Manipulation episode records
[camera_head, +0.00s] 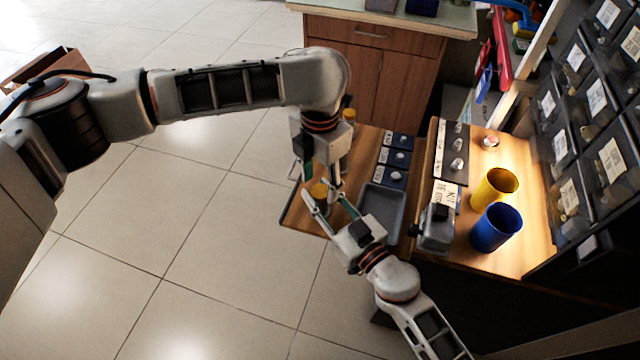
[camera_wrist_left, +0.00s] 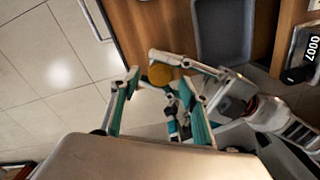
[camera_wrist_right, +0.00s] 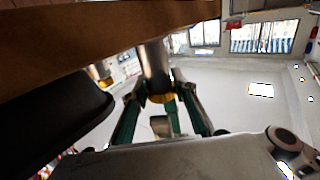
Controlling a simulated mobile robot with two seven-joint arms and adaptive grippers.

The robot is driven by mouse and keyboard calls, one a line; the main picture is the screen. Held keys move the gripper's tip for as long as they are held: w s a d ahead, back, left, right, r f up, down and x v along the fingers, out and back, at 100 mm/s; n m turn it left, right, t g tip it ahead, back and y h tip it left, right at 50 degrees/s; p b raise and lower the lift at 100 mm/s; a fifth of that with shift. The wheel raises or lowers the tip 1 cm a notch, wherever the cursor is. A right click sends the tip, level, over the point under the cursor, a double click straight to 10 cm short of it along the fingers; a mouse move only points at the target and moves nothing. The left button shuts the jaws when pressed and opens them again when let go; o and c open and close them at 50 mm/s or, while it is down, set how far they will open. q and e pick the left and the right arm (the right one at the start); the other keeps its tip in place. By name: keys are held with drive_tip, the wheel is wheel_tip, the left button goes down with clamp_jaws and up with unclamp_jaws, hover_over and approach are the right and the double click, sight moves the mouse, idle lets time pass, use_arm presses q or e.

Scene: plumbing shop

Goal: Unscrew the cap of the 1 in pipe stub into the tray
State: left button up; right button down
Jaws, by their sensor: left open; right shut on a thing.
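A yellow cap (camera_head: 319,194) shows at the left end of the wooden bench. In the right wrist view a grey metal pipe stub (camera_wrist_right: 155,62) carries the yellow cap (camera_wrist_right: 160,97) on its end. My right gripper (camera_wrist_right: 157,92) is shut on the cap, one finger on each side. My left gripper (camera_head: 322,176) is open, close by the cap; in the left wrist view the cap (camera_wrist_left: 163,74) appears between its spread fingers, and I cannot tell whether they touch. The grey tray (camera_head: 389,203) lies on the bench just right of the grippers; its inside looks empty.
Small labelled blocks (camera_head: 397,158) stand behind the tray. A grey device (camera_head: 437,230), a yellow cup (camera_head: 492,188) and a blue cup (camera_head: 495,228) stand on the bench to the right. Labelled bins (camera_head: 590,120) line the right side. Open floor (camera_head: 200,250) lies to the left.

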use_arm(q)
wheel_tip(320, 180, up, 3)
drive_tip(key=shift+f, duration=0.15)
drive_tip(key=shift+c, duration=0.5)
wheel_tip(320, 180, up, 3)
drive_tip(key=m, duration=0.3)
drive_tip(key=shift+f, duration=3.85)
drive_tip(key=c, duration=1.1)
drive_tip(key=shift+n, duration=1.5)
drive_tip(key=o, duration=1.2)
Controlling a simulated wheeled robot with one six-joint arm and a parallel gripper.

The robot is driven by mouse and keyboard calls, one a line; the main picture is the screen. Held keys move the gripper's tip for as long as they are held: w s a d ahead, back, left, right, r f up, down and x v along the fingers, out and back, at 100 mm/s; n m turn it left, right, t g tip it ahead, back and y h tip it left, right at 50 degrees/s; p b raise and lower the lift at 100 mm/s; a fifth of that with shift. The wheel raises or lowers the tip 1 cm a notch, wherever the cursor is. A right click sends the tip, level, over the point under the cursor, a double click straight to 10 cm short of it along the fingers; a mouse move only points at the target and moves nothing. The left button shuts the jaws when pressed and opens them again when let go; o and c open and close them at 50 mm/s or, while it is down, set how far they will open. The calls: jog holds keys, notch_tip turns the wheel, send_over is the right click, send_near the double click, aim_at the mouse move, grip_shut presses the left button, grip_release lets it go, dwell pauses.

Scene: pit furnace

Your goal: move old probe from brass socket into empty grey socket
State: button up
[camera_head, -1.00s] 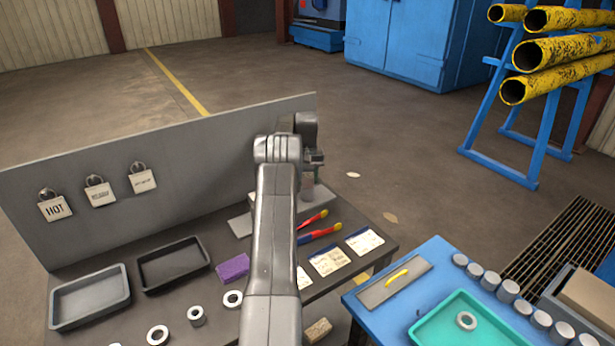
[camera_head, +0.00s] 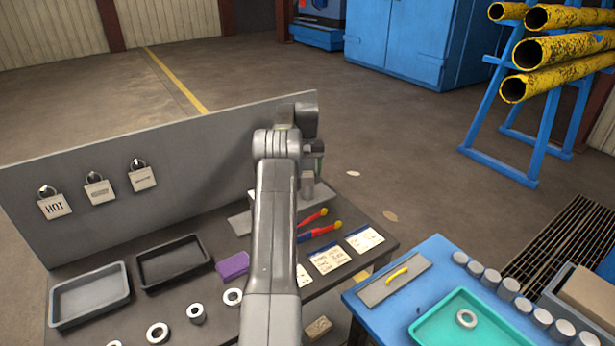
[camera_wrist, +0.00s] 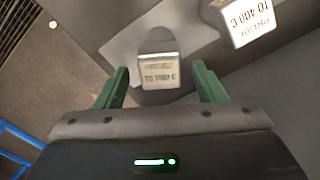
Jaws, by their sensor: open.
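In the wrist view my gripper (camera_wrist: 160,67) is open, with its green fingers apart. Between and just beyond the fingertips is a small pale block (camera_wrist: 160,68) with lettering that seems to end "TO 1100 C". A second white label block (camera_wrist: 246,22), reading "PROBE" and "TO 400 C", is at the upper right. In the head view my gripper (camera_head: 314,165) is over the far end of the dark bench, partly behind my arm. A short greyish upright piece (camera_head: 308,187) is just below it. I cannot tell the old probe, brass socket or grey socket apart here.
The dark bench holds a light grey tray (camera_head: 90,316), a black tray (camera_head: 173,282), a purple block (camera_head: 233,265), red-handled pliers (camera_head: 318,232) and several rings. A grey panel (camera_head: 210,150) stands behind. A blue table (camera_head: 375,318) is at right.

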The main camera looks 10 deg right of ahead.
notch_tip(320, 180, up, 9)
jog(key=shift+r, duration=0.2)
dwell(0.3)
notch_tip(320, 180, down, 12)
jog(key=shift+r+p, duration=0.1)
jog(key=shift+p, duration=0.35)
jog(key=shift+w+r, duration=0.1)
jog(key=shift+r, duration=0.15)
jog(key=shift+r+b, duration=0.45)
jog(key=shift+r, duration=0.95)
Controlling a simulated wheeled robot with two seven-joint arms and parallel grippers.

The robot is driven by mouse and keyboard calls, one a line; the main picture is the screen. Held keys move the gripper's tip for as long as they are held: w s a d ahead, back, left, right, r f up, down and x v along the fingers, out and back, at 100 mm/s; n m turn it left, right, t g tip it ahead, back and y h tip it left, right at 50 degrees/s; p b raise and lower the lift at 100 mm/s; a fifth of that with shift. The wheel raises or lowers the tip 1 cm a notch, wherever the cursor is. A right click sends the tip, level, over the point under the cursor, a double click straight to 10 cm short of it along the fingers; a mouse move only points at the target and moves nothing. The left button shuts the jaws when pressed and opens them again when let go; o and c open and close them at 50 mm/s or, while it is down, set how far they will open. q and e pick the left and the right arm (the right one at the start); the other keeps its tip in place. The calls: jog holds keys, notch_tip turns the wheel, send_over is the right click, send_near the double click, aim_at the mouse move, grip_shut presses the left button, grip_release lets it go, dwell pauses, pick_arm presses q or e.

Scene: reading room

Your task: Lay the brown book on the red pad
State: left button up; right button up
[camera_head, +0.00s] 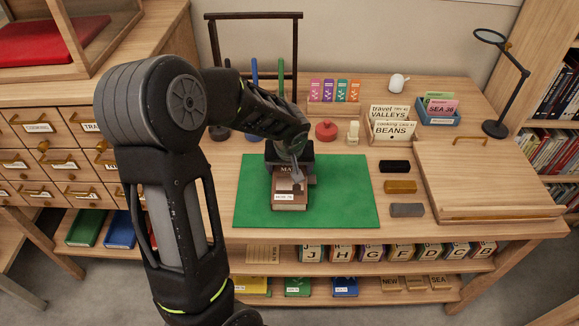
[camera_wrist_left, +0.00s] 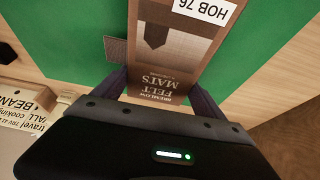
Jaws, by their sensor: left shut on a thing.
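The brown book (camera_head: 290,190) is at the green mat (camera_head: 345,195) on the table, with a white label at its near end. In the left wrist view the book (camera_wrist_left: 172,65) shows the words "FELT MATS" and the label "HOB 76". My left gripper (camera_head: 291,165) is shut on the book, with a finger on each side of it. I cannot tell whether the book touches the mat. The red pad (camera_head: 40,42) lies inside a wood-framed case at the upper left, apart from the book and bare where it shows. My right gripper is not in view.
The wood-framed case (camera_head: 112,42) stands on a drawer cabinet (camera_head: 60,135). Right of the mat are black, yellow and grey blocks (camera_head: 406,210) and a sloped wooden board (camera_head: 490,180).

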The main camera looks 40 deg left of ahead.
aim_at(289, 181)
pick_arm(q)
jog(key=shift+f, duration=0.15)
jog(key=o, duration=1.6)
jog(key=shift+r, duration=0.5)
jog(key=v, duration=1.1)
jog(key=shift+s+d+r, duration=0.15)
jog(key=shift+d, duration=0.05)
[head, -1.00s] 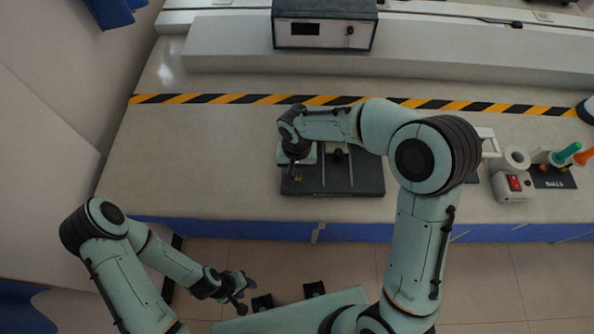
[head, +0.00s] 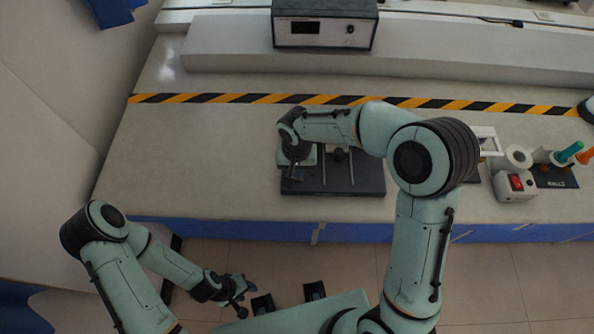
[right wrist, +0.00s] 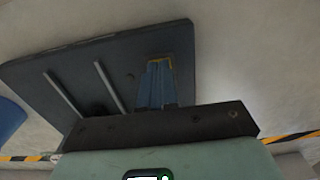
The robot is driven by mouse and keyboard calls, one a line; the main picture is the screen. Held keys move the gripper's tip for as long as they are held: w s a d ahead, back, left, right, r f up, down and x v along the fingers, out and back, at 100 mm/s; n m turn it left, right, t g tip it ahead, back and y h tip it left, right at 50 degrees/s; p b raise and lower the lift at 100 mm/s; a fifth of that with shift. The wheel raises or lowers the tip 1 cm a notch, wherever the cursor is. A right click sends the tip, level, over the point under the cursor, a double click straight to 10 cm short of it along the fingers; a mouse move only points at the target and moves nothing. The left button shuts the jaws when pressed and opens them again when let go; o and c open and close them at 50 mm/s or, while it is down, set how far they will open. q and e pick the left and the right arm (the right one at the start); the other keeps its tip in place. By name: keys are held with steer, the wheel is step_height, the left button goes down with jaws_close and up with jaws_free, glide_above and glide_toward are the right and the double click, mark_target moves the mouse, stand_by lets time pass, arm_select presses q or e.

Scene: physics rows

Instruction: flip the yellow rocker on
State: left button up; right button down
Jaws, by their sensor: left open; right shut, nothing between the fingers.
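A dark board (head: 368,178) with two metal rails lies near the bench's front edge. My right gripper (head: 293,177) is over its left part, pointing down, with its fingers shut and empty. In the right wrist view the shut bluish fingers (right wrist: 155,88) reach down to the board (right wrist: 60,72). A thin yellow edge (right wrist: 160,59) shows just past the fingertips, probably the yellow rocker; the rest is hidden behind the fingers. I cannot tell its tilt or whether the fingers touch it. My left gripper (head: 238,304) is open, low in front of the bench, away from the board.
A white box with a red switch (head: 516,183) and a holder with green and orange pegs (head: 556,176) stand on the right. A metered instrument (head: 325,25) stands at the back. Striped tape (head: 220,98) crosses the bench. The bench left of the board is clear.

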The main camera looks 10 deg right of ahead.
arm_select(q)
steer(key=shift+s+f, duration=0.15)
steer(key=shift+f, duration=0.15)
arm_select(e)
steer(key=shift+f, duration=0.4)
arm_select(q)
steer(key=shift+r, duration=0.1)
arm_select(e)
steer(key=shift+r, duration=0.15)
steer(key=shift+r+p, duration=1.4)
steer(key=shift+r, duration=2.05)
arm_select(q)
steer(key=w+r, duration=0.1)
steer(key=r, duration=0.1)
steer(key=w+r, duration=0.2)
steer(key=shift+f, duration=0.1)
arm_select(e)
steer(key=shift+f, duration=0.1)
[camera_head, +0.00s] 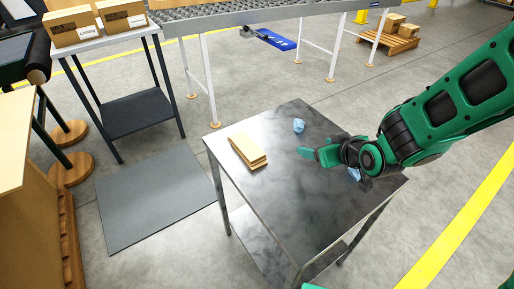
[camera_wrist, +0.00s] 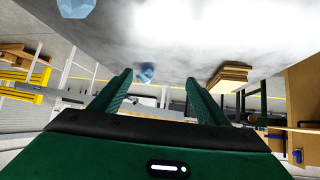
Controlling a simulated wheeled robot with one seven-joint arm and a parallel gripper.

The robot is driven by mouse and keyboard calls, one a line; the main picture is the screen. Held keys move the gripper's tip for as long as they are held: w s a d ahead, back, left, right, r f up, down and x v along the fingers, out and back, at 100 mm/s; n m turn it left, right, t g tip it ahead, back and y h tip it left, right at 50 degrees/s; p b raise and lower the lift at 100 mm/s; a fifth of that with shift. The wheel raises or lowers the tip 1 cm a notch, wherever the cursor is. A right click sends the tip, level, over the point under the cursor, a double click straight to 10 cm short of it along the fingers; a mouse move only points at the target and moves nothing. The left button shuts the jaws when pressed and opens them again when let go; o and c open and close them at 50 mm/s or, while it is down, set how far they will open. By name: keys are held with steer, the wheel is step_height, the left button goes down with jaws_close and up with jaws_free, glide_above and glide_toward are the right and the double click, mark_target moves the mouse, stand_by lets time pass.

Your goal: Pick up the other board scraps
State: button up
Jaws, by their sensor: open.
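A small stack of flat tan board pieces (camera_head: 248,150) lies on the left part of the metal table (camera_head: 290,215); it also shows in the wrist view (camera_wrist: 228,78), right of my fingers. My gripper (camera_head: 305,152) is over the table, right of the stack and apart from it. Its two fingers (camera_wrist: 158,80) stand apart with nothing held between them. A crumpled light-blue piece (camera_head: 298,126) lies near the table's back edge; in the wrist view it shows between the fingers (camera_wrist: 146,73), farther off. Another blue piece (camera_head: 354,174) is partly hidden under my wrist.
A side table (camera_head: 100,42) with cartons (camera_head: 72,26) stands at the back left. A roller conveyor (camera_head: 235,12) runs behind. A grey mat (camera_head: 155,195) lies left of the metal table. The table's front part is bare.

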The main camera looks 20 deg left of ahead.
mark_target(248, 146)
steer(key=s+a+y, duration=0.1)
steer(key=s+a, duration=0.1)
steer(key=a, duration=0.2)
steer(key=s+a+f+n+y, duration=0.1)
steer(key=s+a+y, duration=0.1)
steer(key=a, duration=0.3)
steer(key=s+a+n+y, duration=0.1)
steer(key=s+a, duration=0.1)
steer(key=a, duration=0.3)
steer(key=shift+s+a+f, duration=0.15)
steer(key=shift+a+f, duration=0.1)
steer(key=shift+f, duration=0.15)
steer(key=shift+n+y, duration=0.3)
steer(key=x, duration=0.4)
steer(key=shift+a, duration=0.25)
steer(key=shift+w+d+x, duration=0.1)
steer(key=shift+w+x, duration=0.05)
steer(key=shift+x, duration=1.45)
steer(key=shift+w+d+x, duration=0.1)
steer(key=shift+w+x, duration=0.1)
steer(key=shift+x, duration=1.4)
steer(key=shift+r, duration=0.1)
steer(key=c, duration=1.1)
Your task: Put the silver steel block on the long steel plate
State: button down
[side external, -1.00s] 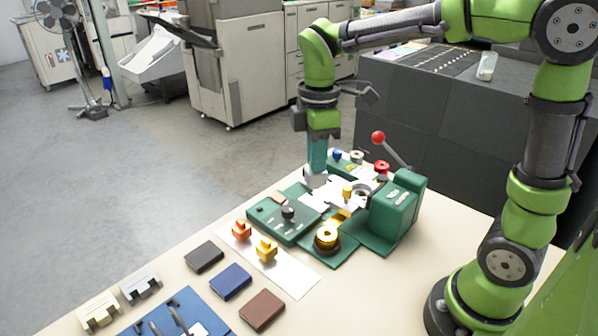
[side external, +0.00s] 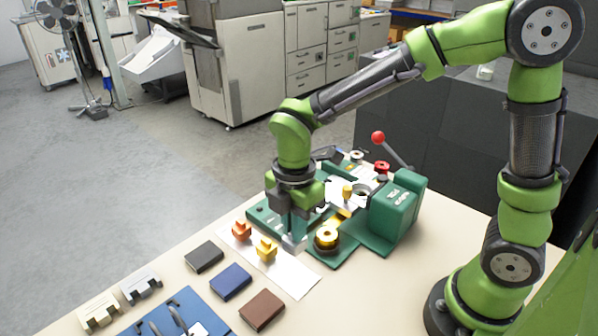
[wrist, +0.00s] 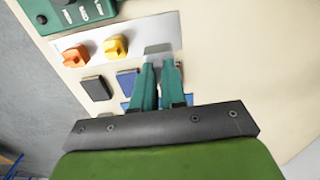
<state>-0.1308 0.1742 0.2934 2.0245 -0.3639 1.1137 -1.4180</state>
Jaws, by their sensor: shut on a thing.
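The long steel plate (side external: 291,277) is a bright strip lying on the bench; it also shows in the wrist view (wrist: 145,31). An orange block (side external: 241,231) and a yellow block (side external: 266,249) stand on it. My gripper (side external: 294,233) is shut on the silver steel block (side external: 293,244), beside the yellow block over the plate's bare part. In the wrist view my green fingers (wrist: 159,67) reach down to a grey patch (wrist: 158,49), which seems to be the block. I cannot tell whether the block touches the plate.
A green fixture with a gold ring (side external: 327,238) stands close on the right, with a green press (side external: 394,215) behind it. Black (side external: 204,256), blue (side external: 231,281) and brown (side external: 262,310) blocks lie in front of the plate. The plate's right end is bare.

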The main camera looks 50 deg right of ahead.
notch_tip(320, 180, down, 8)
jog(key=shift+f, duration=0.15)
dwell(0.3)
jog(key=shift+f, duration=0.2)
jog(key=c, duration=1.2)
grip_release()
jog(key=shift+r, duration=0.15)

### EXERCISE TASK
Everything from the first line of the records through the line containing "Goal: Unscrew the" should be reproduced exactly, apart from the pictures.

### EXERCISE OUTPUT
[camera_head, +0.00s] 
[camera_wrist_left, +0.00s] 
[camera_wrist_right, +0.00s] 
Controlling a simulated mobile robot with two seven-joint arms and adaptive grippers.

The robot is driven by mouse and keyboard calls, one a line; the main picture is the screen. Held keys move the gripper's tip for as long as they are held: w s a d ahead, back, left, right, r f up, down and x v along the fingers, out and back, at 100 mm/s; n m turn it left, right, t g tip it ahead, back and y h tip it left, right at 50 degrees/s; p b raise and lower the lift at 100 mm/s; a fifth of that with shift. The wheel raises or lowers the tip 1 cm a notch, wherever the cursor is. A right click sends the tip, level, over the point under the cursor, a double click straight to 10 cm short of it along the fingers; a mouse move only points at the target and moves nothing. The left button shuts the jaws when pressed and opens them again when let go; o and c open and close them at 50 mm/s or, while it is down, set how far they will open. q and e pick the left and the right arm (the right one at the start); the other keeps its tip in place. By name: keys are held with drive_tip, the wheel is wheel_tip, the left button goes down with clamp_jaws and up with unclamp_jaws, hover_over and approach are the right and the double click, sight moves the mouse, idle lets time pass, use_arm presses q or e.

Scene: plumbing shop

Goal: Unscrew the cap of the 1 in pipe stub into the tray

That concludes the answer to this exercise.